[Start SUPPLIED MATERIAL]

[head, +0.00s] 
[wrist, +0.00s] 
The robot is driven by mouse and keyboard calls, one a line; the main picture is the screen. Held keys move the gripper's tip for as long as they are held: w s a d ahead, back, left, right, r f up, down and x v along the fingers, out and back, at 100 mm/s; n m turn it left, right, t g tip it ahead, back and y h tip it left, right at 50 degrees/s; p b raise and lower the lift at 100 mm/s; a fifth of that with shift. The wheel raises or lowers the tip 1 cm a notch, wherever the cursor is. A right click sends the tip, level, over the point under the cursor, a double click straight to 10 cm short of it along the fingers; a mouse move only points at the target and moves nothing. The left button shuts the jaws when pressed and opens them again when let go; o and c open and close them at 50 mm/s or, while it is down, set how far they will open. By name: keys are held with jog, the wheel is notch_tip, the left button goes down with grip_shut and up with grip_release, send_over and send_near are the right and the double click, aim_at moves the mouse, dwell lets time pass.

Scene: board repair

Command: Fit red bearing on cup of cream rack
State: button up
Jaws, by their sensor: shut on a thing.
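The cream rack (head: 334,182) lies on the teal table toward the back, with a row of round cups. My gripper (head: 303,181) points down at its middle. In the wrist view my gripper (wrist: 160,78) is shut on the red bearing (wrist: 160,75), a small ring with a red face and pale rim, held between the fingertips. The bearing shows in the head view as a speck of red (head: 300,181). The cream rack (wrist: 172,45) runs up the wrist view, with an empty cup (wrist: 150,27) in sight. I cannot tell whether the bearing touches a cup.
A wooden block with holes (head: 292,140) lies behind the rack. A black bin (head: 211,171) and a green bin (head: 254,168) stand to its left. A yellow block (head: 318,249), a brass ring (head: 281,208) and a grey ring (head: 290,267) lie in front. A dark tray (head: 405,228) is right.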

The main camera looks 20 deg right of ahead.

[End SUPPLIED MATERIAL]

PROBLEM TO WORK ON. Everything from the line with "State: button up" to the end of the listing above needs to be duplicated exactly, both end lines included, with nothing more.

SOLUTION FOR THIS PROBLEM.
State: button up
Jaws, by their sensor: shut on a thing.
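The cream rack (head: 334,182) lies on the teal table toward the back, with a row of round cups. My gripper (head: 303,181) points down at its middle. In the wrist view my gripper (wrist: 160,78) is shut on the red bearing (wrist: 160,75), a small ring with a red face and pale rim, held between the fingertips. The bearing shows in the head view as a speck of red (head: 300,181). The cream rack (wrist: 172,45) runs up the wrist view, with an empty cup (wrist: 150,27) in sight. I cannot tell whether the bearing touches a cup.
A wooden block with holes (head: 292,140) lies behind the rack. A black bin (head: 211,171) and a green bin (head: 254,168) stand to its left. A yellow block (head: 318,249), a brass ring (head: 281,208) and a grey ring (head: 290,267) lie in front. A dark tray (head: 405,228) is right.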

The main camera looks 20 deg right of ahead.

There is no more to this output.